What I remember most from that meeting was the General Manager’s candid advice. He told me that hotel work would mean long hours and hard work — but that no two days would ever be the same, and that it could become one of the most satisfying careers I could ever choose.
He was absolutely right.
I remain profoundly grateful for the time he took to encourage a young student searching for direction. His words helped shape a career — and a life — I have never regretted.
What an Informational Interview Actually Is
An informational interview is a short conversation — typically 20 to 30 minutes — with someone who works in a role, organization, or field you want to learn more about. The purpose is to gather real information from someone with direct experience: what the work is actually like, which skills matter most, what the culture feels like from the inside, and what they’d do differently if they were starting where you are now.
What it’s not is a covert job interview. You’re not applying for a position. You’re not pitching yourself.

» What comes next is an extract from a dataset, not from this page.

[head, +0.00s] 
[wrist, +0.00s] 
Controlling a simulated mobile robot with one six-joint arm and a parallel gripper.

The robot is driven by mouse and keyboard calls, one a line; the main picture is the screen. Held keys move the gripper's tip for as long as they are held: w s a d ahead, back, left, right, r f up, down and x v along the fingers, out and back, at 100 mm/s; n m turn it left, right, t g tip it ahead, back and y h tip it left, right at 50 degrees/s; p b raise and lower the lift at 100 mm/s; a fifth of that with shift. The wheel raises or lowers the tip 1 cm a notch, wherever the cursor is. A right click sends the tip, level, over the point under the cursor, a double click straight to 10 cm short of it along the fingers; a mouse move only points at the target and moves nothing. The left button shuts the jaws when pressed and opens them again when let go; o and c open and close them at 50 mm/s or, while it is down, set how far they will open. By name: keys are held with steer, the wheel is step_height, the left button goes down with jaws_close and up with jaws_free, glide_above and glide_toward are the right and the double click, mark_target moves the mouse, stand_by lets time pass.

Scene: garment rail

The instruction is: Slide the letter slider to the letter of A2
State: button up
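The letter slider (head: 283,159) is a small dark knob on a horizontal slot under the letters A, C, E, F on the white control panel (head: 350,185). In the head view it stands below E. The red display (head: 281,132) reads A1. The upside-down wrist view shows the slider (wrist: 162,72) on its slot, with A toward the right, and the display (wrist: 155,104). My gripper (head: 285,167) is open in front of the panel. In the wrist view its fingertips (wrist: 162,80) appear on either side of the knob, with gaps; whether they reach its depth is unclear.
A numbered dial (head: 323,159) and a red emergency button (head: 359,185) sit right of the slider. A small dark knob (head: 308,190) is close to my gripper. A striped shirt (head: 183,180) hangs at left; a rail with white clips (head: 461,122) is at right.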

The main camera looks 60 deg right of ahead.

You’re having a genuine learning conversation — and that distinction matters enormously in how you approach it, how you frame your request, and how the other person experiences being asked. When people feel genuinely respected and not tricked, they open up. Most professionals enjoy talking about their work with someone who’s truly curious.
Why Informational Interviews Work When Applications Don’t
Job applications are anonymous by design. A résumé and cover letter land in a database alongside dozens or hundreds of others. Even strong applications get lost in the volume. Informational interviews do something applications simply can’t: they make you a real person to someone inside the organization before you’re ever a name in a system.
When a hiring manager sees a résumé from someone they’ve already had a good conversation with, the dynamic shifts completely. You’re not an unknown quantity anymore — you’re someone they remember, someone they already know something about, someone they might even advocate for. That’s not a small advantage. In a lot of hiring situations, it’s the difference between being seriously considered and being invisible.
Beyond the hiring advantages, informational interviews give you intelligence that genuinely changes the quality of your decisions. You learn which organizations actually deliver on their stated culture, which roles are growing or contracting, what the real day-to-day looks like versus the polished public version, and what it actually takes to get hired and succeed. That kind of information helps you invest your time and energy in the right places.
The Mistake That Kills the Conversation
The most common error is turning an informational interview into a disguised job pitch. People open by saying they want to learn, but quickly pivot to their credentials, their availability, and eventually their hope that the person knows of any openings. This isn’t just ineffective — it breaks trust. The person on the other side feels deceived, and the conversation closes.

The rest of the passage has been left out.